Ketika ditanya kenapa hemat dalam pemakaian air itu, kata Ardiles mereka sangat menderita air bersih, dan tidak pernah alpa pada setiap musim memasuki musim kemarau.
Untuk mendapatkan air bersih, kata dia rata-rata harus mengeluarkan rupiah, sebab kondisi mata air kali Kalela jaraknya sangat jauh hingga mencapai 15 kilometer. Sementara untuk mata air di sekitar wilayah Desa tersebut juga sudah kering, bahakan dua danau yang menjadi andalan warga untuk mandi dan cuci juga sudah mulai mengering.
"Kondisi jalan yang jauh ini, tentu kami tidak bisa tempuh dengan berjalan kaki pergi pulang 30 kilometer setiap hari, kami harus dengan sewa ojek atau numpang di kendaraan umum. Memang kami dibantu oleh mobil tangki air milik desa dan itu juga tidak gratis, kami harus beli dengan 500 ribu perdrum, maka karena kondisi ekonomi kami terbatas, sehingga kami harus hemat menggunakan air,"urai Ardiles.
Warga setempat lainya, Ndawa Ndula juga menyampaikan keluhan yang sama.
Ndawa mengharapkan, agar bagaimana usaha pemerintah untuk bagaimana caranya bisa membangun air lading hingga ke wilayah desa mereka.
"Kasihan kami ini, setiap tahun selalu menderita. Dapat air bersih harus pakai beli, sementara ekonomi pas-pasan mau hasil apa disini,"tutup Ndawa.
Yuliana Bangkahe (45) seorang warga desa Prahambuli di Kecamatan Nggoa, kepada POS-KUPANG. COM, Jumat (19/7/2019) pekan lalu juga mengatakan, mereka warga desa Praihambuli khususnya Kampung Haurani sangat kesulitan air bersih.

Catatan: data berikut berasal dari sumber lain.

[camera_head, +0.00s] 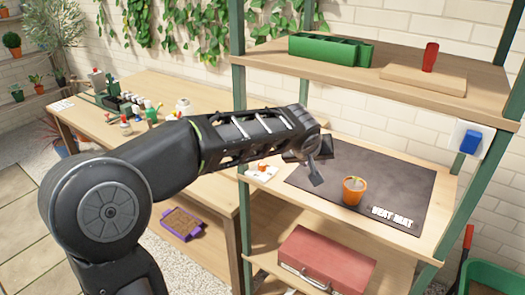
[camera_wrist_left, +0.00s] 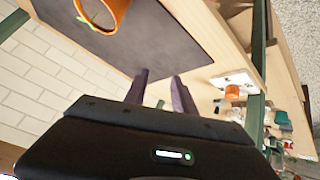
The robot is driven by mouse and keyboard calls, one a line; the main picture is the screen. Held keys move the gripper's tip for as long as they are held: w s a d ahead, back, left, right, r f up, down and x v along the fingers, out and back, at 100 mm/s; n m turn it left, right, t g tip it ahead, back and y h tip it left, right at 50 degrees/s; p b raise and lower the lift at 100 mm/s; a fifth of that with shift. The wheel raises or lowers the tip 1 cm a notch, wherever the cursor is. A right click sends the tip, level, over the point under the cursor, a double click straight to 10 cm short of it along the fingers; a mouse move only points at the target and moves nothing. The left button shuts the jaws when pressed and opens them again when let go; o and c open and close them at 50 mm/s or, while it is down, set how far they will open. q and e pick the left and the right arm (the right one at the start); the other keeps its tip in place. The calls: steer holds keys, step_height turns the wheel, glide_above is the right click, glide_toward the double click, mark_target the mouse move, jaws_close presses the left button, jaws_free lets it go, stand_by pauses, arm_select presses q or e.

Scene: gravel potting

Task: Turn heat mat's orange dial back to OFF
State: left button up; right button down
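The heat mat (camera_head: 325,165) is a dark sheet on the middle shelf, with "HEAT MAT" printed at its front right corner. Its white control box (camera_head: 254,174) sits on the shelf just left of the mat. The orange dial (camera_head: 264,167) is on it, small and partly unclear; the wrist view shows the dial (camera_wrist_left: 232,93) more closely, right of my fingers. My left gripper (camera_head: 316,172) is above the mat's left part, apart from the dial. In the wrist view its two fingers (camera_wrist_left: 160,92) are spread with nothing between them. My right gripper is not in view.
An orange pot (camera_head: 354,191) stands on the mat, right of my gripper. Green shelf posts (camera_head: 240,130) and an upper shelf (camera_head: 400,85) frame the space. A blue wall switch (camera_head: 470,141) is at right. A red toolbox (camera_head: 322,262) lies below.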

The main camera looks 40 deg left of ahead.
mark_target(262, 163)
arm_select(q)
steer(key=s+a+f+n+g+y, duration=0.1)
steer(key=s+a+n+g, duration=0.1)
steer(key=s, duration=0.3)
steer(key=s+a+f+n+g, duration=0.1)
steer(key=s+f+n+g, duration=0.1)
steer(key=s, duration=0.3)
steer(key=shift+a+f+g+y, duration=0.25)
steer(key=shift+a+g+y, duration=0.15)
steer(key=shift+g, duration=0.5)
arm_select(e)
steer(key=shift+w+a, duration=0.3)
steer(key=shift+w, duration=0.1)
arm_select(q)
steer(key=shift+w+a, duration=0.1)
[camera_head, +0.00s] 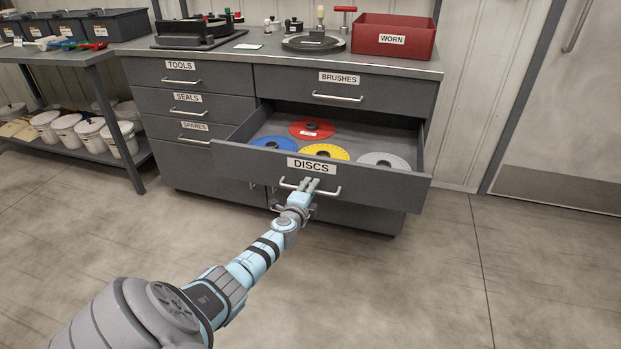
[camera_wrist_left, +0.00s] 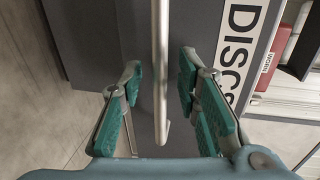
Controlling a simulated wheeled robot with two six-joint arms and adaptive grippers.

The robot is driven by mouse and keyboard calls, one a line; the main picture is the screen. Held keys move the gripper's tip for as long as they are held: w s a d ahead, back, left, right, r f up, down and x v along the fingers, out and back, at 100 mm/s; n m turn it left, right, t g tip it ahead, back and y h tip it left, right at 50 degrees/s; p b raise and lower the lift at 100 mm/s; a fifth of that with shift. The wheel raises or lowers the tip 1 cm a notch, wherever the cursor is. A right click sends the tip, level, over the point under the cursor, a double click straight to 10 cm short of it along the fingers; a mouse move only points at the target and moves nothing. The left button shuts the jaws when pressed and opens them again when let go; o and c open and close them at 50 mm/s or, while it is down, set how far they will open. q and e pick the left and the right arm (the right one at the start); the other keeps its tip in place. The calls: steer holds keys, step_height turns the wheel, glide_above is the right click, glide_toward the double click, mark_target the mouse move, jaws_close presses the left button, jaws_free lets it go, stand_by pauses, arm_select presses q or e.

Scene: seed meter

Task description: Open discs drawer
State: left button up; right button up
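The grey DISCS drawer (camera_head: 235,162) is pulled well out of the cabinet. Inside lie a red disc (camera_head: 298,129), a blue disc (camera_head: 268,143), a yellow disc (camera_head: 338,154) and a light grey disc (camera_head: 385,161). My left gripper (camera_head: 310,184) is at the drawer's metal handle (camera_head: 332,192). In the left wrist view, the green-padded fingers of the left gripper (camera_wrist_left: 160,78) are spread on both sides of the handle bar (camera_wrist_left: 161,45), with a visible gap to it on each side. My right gripper is not in view.
The TOOLS (camera_head: 170,76), SEALS (camera_head: 170,103), SPARES (camera_head: 170,128) and BRUSHES (camera_head: 400,95) drawers are shut. A red WORN bin (camera_head: 420,35) stands on the cabinet top. A bench with white buckets (camera_head: 118,139) is at the left. Floor in front is clear.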

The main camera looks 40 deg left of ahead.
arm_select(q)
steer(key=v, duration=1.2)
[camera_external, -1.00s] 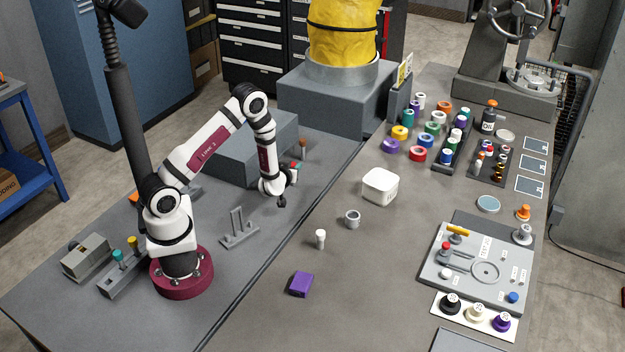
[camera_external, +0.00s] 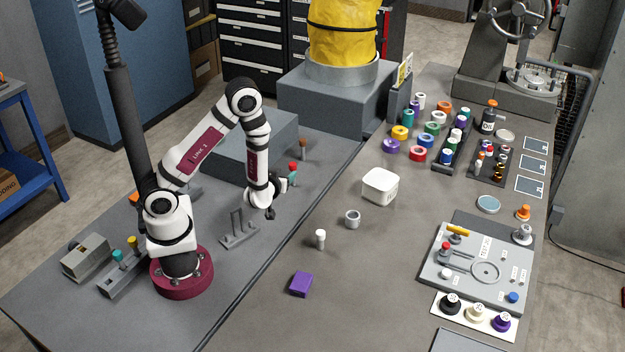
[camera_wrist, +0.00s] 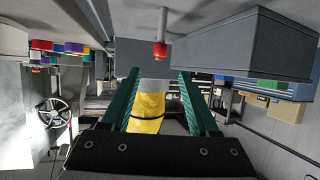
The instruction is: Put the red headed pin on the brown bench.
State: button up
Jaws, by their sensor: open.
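The red headed pin (camera_external: 293,166) stands on the grey bench to the right of my gripper in the external view. In the wrist view, which looks upside down, the pin (camera_wrist: 160,49) lies beyond the fingertips and roughly between their lines, with its thin stem running up the picture. My gripper (camera_external: 290,181) points sideways, low over the grey bench, with teal fingers. It is open and empty, and the fingers (camera_wrist: 158,76) are spread in the wrist view. The pin's lower part is partly hidden by the gripper in the external view. The brown bench (camera_external: 250,322) lies to the right of the seam.
A brown headed pin (camera_external: 303,145) stands behind the red one. A grey forked stand (camera_external: 240,232) is near my gripper, and a large grey block (camera_external: 240,150) is behind my arm. A white box (camera_external: 380,186), grey ring (camera_external: 352,219) and purple block (camera_external: 301,284) sit on the brown bench.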

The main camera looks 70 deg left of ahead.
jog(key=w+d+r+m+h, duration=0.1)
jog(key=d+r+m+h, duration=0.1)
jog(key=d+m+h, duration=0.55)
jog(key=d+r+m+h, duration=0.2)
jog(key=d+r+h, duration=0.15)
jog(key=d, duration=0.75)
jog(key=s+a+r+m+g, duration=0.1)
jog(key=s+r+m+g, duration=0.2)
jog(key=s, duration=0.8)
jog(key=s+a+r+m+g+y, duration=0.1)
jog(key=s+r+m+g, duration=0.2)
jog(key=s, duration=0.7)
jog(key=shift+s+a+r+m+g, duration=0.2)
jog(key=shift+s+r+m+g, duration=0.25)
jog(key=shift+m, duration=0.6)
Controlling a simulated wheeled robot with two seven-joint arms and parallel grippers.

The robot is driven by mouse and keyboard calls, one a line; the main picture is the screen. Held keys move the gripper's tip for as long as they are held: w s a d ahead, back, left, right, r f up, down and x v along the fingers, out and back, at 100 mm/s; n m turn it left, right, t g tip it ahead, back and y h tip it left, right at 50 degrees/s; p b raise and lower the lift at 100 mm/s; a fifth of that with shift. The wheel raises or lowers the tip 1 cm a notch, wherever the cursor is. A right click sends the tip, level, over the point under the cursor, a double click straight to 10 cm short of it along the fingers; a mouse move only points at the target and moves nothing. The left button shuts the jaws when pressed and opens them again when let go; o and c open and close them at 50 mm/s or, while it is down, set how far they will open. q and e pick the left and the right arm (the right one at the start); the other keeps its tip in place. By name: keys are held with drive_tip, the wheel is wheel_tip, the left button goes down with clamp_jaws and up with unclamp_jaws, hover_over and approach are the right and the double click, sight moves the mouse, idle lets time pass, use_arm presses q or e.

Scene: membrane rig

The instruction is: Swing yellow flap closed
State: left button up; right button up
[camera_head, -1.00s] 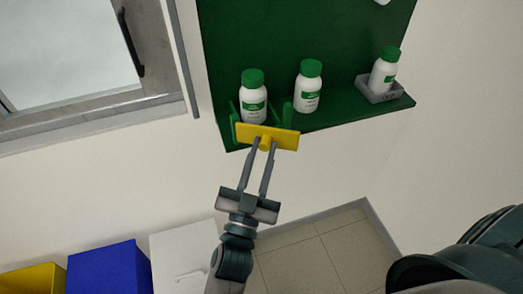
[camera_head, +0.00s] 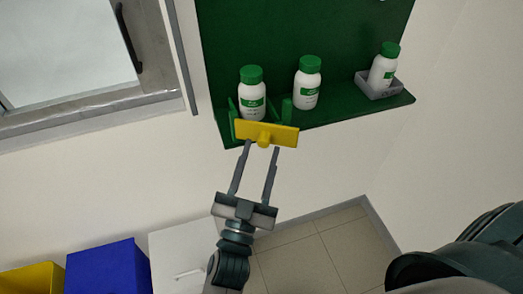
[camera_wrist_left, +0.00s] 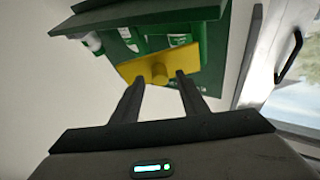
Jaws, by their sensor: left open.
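The yellow flap (camera_head: 281,134) with its round knob (camera_head: 264,140) lies across the front of a green holder at the left end of the green shelf. A white bottle with a green cap (camera_head: 252,92) stands behind the flap. My left gripper (camera_head: 261,147) is open just in front of the flap, its fingertips apart on either side of the knob and not gripping it. The left wrist view also shows the yellow flap (camera_wrist_left: 138,68) and its knob (camera_wrist_left: 159,73) ahead of the open fingers. My right gripper is not in view.
Another white bottle (camera_head: 307,83) stands mid-shelf, and a third (camera_head: 383,68) sits in a grey tray (camera_head: 377,88) at the right end. A window with a dark handle (camera_head: 131,40) is at upper left. Blue (camera_head: 108,268) and yellow (camera_head: 32,279) bins stand below left.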

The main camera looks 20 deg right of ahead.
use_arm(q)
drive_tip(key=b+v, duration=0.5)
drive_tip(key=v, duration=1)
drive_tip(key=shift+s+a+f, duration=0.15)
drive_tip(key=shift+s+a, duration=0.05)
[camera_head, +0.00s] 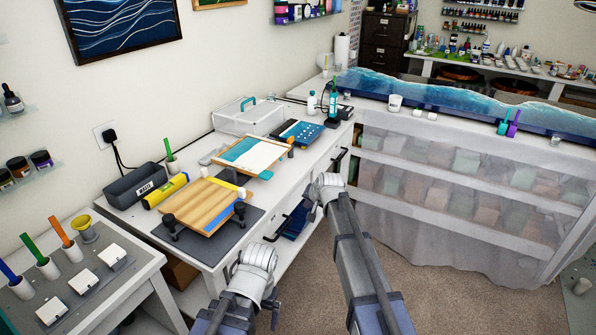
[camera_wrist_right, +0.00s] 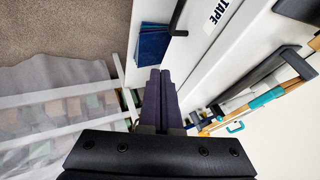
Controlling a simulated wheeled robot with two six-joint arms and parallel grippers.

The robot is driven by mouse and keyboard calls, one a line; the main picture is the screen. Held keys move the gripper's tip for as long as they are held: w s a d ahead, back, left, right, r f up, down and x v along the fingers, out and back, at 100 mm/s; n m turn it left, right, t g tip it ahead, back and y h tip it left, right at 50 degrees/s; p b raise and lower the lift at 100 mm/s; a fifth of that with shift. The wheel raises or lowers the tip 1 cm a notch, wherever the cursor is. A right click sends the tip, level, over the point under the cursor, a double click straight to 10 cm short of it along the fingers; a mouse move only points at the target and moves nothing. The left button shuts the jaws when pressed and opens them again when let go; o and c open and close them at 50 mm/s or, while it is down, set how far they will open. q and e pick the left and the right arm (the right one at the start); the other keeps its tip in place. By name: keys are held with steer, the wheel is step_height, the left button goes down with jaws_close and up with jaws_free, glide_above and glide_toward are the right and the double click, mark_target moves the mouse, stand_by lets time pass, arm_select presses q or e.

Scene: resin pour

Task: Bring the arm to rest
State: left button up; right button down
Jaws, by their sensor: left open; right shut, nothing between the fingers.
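My right arm (camera_head: 355,255) reaches up from the bottom of the head view, its pale wrist beside the front edge of the white workbench. My right gripper (camera_head: 309,212) is small and partly hidden there; in the right wrist view its dark fingers (camera_wrist_right: 160,85) are together with nothing between them. My left arm (camera_head: 232,300) comes in at the bottom, lower and further left, with its pale wrist in front of the bench. My left gripper (camera_head: 274,304) shows only in part beside that wrist, open, with nothing visible in it.
The white workbench (camera_head: 313,153) holds a wooden board (camera_head: 205,203) on a dark mat, a blue and white panel (camera_head: 250,155) and a grey waste bin (camera_head: 135,184). Black drawer handles stick out from its front. A plastic-draped rack (camera_head: 450,185) stands right. Carpet (camera_head: 420,290) lies clear between.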

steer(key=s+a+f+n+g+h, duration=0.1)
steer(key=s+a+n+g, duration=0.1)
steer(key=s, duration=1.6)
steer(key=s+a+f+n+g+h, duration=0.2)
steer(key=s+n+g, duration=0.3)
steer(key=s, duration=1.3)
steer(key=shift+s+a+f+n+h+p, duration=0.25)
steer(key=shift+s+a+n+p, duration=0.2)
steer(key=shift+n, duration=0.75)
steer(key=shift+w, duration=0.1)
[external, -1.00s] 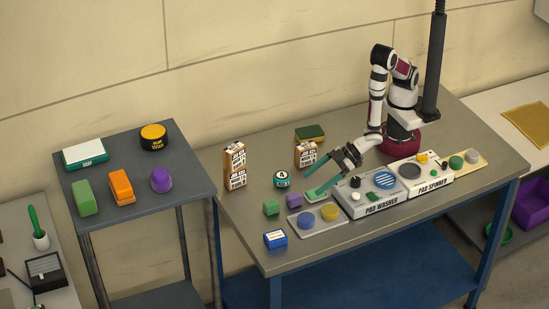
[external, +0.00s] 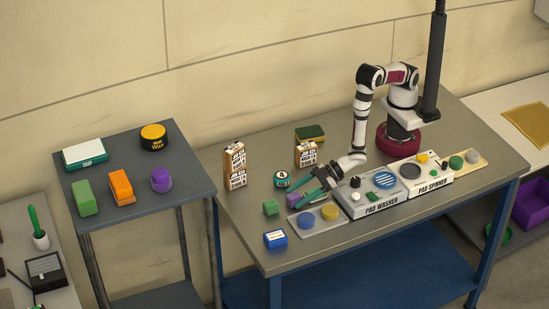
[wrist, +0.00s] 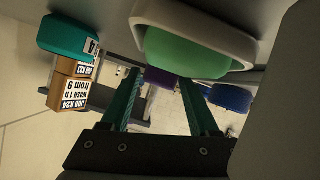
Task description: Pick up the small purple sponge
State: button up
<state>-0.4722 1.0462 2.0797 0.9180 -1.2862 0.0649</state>
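The small purple sponge (external: 292,199) lies on the grey workbench, left of the pad washer, partly covered by my gripper in the external view. My gripper (external: 288,190) is low over the bench with its two teal fingers apart, pointing toward the sponge. In the wrist view the purple sponge (wrist: 160,78) shows beyond and between the fingertips of my gripper (wrist: 160,83), partly hidden by a green pad in a pale dish. The fingers look open and empty; I cannot tell whether they touch the sponge.
The green pad (wrist: 185,53) in its dish is close to my fingers. Boxes (external: 235,165) stand farther back.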

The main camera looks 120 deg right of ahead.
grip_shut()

Kata dia, bagi yang memiliki uang bisa membeli air di mobil tangki air, namun bagi ia dan keluarganya yang tak memiliki uang terpaksa harus menempuh perjalanan jauh dengan berjalan kaki untuk memperoleh air bersih.
"Saya dan keluarga pakai jalan kaki saja sejauh 8 kilometer untuk dapat air bersih di mata air Kambohepang. Mau beli uang tidak ada, kalau ada warga disini yang punya uang dia beli di mobil tangki atau pun membeli per drom air, kalau saya pikir uang sedikit biar beli beras dan kebutuhan lain untuk anak sekolah, biar air kami pergi ambil jauh,"kisah Yuliana.